At one point in Mozingo’s career, he partnered with a Sacramento lawyer, Don Gordon Price, forming the firm of Price & Mozingo. Late in the 1990s, Price became general counsel for the American River Fire Protection District in Sacramento. In 2000, that district merged with the Sacramento County Fire Prevention District to become the Sacramento Metro Fire District.
“Technically, the firm was the general counsel,” Price said in a telephone interview, “but it was mostly me. His involvement? He might have attended a couple of board meetings when I couldn’t make it.”
Additional information from the city: A chronology of fire district mergers leading to creation of the Sacramento Metro Fire District, and letters indicating the Mozingo and Price were partners.
Resumé: Says he holds a California college teaching credential.
Documents provided by the city: Copy of a 1982 California Community College teaching credential.
Resumé: Says Mozingo handled “hundreds of trials” including 138 jury trials, of which he won all but two.
Discussion: Numerous other lawyers say it would be highly unusual for anyone except a career prosecutor or public defender to handle so many trials and extremely difficult for anyone except a prosecutor to compile such an impressive win-loss record. Most of Mozingo’s four-decade legal career was dedicated to estate planning and business formation.

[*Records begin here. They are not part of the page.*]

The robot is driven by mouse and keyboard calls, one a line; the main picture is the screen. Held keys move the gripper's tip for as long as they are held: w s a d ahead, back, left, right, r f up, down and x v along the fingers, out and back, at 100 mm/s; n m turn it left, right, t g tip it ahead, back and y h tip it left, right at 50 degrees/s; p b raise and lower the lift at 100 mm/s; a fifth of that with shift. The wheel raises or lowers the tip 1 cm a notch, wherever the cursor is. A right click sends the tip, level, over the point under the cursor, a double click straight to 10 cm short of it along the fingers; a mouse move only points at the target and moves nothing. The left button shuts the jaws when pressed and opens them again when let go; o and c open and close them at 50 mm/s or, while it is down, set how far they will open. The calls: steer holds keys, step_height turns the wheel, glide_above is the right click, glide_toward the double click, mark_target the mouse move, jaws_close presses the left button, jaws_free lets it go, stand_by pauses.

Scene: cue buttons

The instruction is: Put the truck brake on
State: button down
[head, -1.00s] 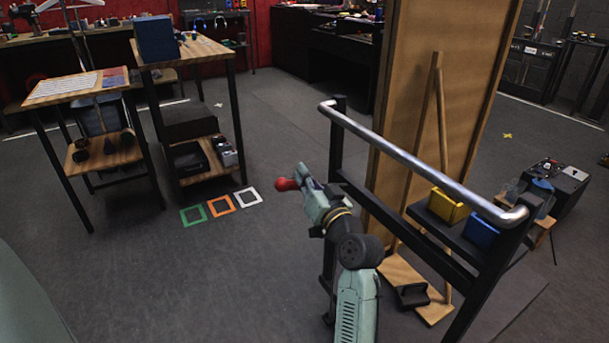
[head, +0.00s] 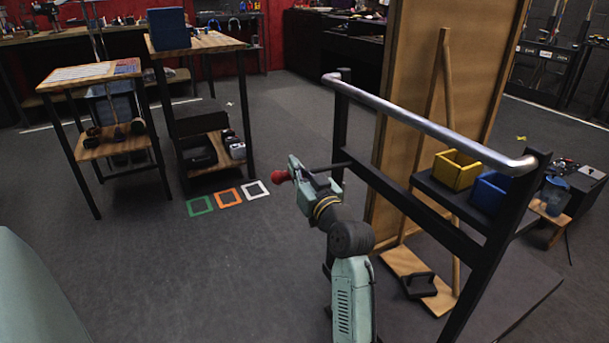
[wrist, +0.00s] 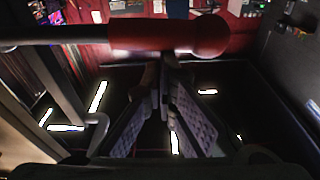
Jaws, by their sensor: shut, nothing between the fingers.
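The truck (head: 479,225) is a black frame with a silver push rail, at the right in the head view. A dark brake lever (head: 333,166) sticks out leftward from its post and ends in a red knob (head: 281,176). In the wrist view the lever (wrist: 60,36) crosses the top, roughly level, with its red grip (wrist: 155,38) ending in a round knob. My gripper (head: 297,164) is shut and empty beside the red end. In the wrist view my fingertips (wrist: 165,68) sit just below the red grip; I cannot tell whether they touch it.
A yellow bin (head: 455,171) and a blue bin (head: 491,194) sit on the truck's shelf. A wooden board (head: 412,90) stands behind its rail. Two workbenches stand at the left, with green, orange and white floor squares (head: 228,197) near them. The floor between is clear.

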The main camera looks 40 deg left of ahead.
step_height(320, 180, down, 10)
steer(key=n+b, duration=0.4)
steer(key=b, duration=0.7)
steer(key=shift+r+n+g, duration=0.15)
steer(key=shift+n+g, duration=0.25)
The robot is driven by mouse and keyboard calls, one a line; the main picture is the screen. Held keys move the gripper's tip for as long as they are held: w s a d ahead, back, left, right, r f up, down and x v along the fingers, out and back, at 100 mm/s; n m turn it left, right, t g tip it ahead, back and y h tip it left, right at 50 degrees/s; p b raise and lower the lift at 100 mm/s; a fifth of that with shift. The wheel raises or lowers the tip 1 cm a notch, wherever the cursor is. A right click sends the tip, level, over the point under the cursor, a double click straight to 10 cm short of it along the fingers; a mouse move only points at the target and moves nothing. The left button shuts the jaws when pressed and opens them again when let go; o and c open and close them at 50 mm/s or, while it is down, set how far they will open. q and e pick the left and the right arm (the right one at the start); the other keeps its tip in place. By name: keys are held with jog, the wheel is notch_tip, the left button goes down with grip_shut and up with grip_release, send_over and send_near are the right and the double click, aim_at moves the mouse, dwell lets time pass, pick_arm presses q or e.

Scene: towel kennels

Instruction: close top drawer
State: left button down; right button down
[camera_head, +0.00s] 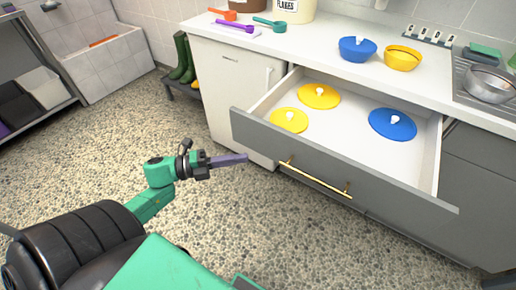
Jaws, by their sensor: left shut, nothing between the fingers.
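The top drawer (330,172) is pulled out from the grey cabinet under the counter. Its grey front carries a gold bar handle (316,180). Inside lie two yellow lids (319,97) and a blue lid (393,125), spread flat on the white bottom. My left gripper (243,158) is shut and empty, to the left of the handle and in front of the drawer's left part. It appears apart from the drawer front. My right gripper is not in view.
Green boots (186,59) stand on a low bench at the left. The pebbled floor before the drawer is clear.

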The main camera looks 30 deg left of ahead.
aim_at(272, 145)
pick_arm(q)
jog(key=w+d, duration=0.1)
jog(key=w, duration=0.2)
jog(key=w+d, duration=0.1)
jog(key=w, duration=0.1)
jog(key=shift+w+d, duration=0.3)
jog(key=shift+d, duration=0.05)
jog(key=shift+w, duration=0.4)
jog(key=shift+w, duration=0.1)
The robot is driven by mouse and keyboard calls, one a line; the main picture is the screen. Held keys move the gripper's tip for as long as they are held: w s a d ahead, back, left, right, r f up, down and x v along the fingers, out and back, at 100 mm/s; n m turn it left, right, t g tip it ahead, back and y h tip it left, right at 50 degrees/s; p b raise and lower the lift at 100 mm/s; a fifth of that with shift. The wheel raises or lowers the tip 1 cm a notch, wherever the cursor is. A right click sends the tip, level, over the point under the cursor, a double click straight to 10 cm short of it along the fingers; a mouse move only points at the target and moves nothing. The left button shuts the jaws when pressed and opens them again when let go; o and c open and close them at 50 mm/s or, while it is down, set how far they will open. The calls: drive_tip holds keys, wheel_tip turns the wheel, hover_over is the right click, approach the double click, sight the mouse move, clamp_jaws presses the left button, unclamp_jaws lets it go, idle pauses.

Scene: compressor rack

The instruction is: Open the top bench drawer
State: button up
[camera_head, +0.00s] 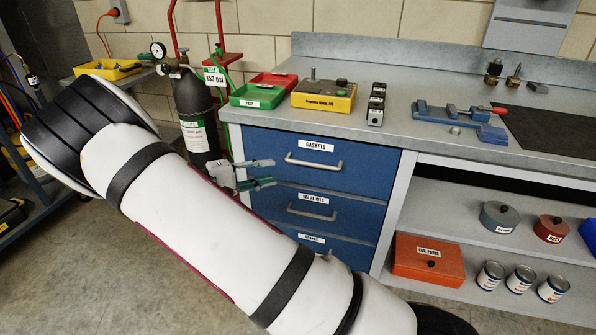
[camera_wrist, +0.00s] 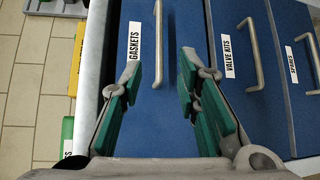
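The top bench drawer is a blue front labelled GASKETS (camera_head: 265,146), and it is closed. It also shows in the wrist view (camera_wrist: 180,130). Its grey bar handle (camera_head: 314,162) runs across the front; in the wrist view the handle (camera_wrist: 158,85) appears upright. My gripper (camera_head: 270,173) is open and empty, to the left of the handle in the head view. In the wrist view its green-padded fingers (camera_wrist: 160,68) stand on either side of the handle's line, apart from it. Whether the fingertips reach the handle's depth is hard to tell.
Below are the VALVE KITS drawer (camera_head: 280,215) and a third drawer (camera_head: 340,250), both closed. The worktop (camera_head: 400,140) holds trays, a yellow box and tools. A dark gas cylinder (camera_head: 195,115) stands left of the bench. Open shelves are at the right.

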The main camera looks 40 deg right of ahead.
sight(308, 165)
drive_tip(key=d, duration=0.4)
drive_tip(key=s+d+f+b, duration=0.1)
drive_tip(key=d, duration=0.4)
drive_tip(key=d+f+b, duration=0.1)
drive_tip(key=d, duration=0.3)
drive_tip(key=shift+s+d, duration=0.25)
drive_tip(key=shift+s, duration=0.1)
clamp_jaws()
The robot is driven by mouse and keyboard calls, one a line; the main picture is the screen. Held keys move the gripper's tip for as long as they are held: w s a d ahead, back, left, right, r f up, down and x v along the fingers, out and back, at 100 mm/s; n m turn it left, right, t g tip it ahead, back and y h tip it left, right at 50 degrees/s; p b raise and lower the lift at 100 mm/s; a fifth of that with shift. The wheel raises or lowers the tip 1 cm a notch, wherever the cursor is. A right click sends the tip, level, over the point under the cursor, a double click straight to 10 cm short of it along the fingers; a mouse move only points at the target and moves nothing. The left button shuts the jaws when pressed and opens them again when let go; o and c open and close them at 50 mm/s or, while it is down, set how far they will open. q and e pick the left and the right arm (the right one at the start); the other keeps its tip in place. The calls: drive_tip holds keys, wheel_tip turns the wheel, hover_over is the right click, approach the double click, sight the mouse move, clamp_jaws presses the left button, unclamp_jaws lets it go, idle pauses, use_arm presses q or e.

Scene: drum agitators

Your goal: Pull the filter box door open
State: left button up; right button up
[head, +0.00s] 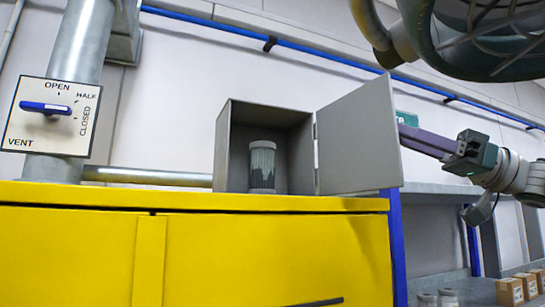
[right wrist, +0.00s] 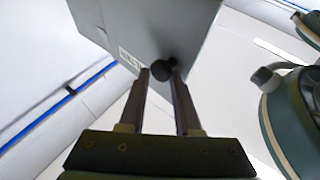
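The grey filter box (head: 223,150) stands on the yellow cabinet with its front open. Its door (head: 358,140) is swung wide out to the right on the right-hand hinge side. A ribbed cylindrical filter (head: 262,167) stands upright inside. My right gripper (head: 405,136) reaches in from the right to the door's outer face, its fingertips partly hidden behind the door. In the right wrist view, the dark round door knob (right wrist: 161,72) sits between the two fingertips, which look closed around it. My left gripper is in neither view.
The yellow cabinet (head: 270,250) fills the lower foreground. A vent panel (head: 52,117) with a blue lever is on the duct at left. A blue pipe (head: 220,27) runs along the wall. Shelving with jars and small boxes (head: 510,291) is at lower right.

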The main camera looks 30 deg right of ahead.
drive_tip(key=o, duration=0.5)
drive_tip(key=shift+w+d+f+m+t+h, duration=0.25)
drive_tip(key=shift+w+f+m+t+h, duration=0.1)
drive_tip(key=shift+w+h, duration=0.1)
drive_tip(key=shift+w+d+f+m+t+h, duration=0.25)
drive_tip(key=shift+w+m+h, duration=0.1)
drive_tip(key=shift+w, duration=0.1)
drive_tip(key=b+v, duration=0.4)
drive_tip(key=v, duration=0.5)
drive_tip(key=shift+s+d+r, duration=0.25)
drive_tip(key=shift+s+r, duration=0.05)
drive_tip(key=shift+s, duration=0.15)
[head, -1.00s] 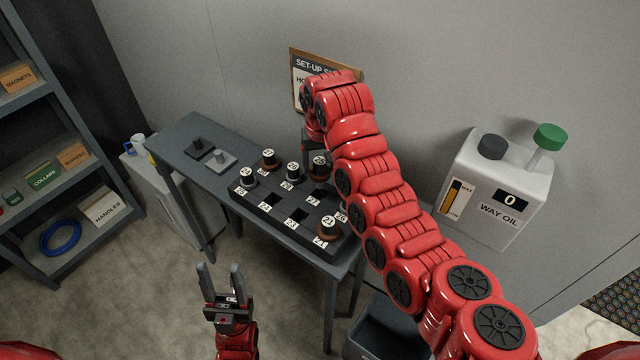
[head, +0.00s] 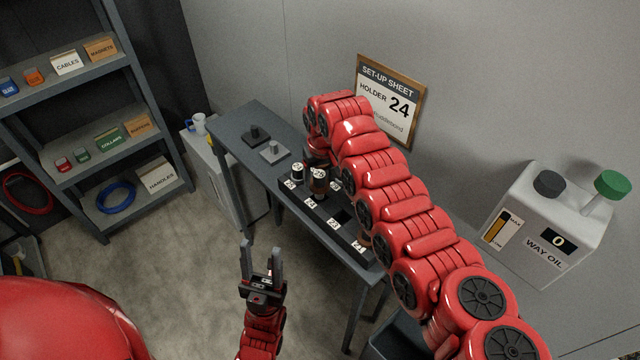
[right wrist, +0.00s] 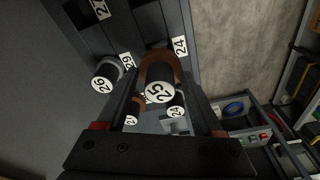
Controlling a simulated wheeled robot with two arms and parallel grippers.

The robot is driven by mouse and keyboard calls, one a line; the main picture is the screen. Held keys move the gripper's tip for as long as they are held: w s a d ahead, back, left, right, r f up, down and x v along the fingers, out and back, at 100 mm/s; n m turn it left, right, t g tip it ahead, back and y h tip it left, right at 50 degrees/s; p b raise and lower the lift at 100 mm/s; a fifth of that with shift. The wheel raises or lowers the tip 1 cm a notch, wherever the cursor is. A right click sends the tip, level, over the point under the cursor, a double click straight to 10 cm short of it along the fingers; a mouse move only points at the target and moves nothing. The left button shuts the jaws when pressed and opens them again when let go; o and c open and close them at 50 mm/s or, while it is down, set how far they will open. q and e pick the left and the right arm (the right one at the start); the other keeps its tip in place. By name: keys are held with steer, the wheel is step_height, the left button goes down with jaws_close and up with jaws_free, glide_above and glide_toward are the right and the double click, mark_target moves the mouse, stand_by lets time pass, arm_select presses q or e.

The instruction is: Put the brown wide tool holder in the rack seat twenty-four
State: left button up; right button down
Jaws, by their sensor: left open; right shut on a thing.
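The brown wide tool holder (right wrist: 163,66) is between the fingers of my right gripper (right wrist: 160,82), which is shut on it. Its white end label appears to read 25. In the head view the brown holder (head: 318,183) is upright at the second front seat of the dark rack (head: 345,215). The seat label 24 (right wrist: 180,46) lies beside its brown collar in the right wrist view. I cannot tell whether its base is in the seat or just above it. My left gripper (head: 262,262) is open and empty, in front of the bench.
A black holder (head: 297,173) stands in the neighbouring seat to the left. A grey-collared holder (right wrist: 106,74) is close by. My right arm hides the rack's back right. A set-up sheet (head: 390,100) reads holder 24. A way oil can (head: 545,225) stands at right.

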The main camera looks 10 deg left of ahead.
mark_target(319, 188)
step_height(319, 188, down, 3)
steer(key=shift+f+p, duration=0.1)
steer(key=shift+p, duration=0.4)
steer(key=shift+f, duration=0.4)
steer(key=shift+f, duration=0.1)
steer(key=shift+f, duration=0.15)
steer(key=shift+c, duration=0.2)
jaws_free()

Documents released by the city: Nothing.
Application: In his application for the city attorney position, Mozingo wrote, “I have never been the subject of a malpractice claim, complaints with the state bar or disciplinary action of any kind.”
Discussion: Orange County court records show that he was sued for malpractice twice. He prevailed in a suit filed by Orange County accountant Caren S. Ober and he reached an out-of-court settlement in an earlier claim filed by Contra Costa County horse breeder Manuel Vierra.
Documents released by the city: State Bar Association paperwork indicating Mozingo had not been subject to disciplinary action at the bar level. Nothing regarding malpractice.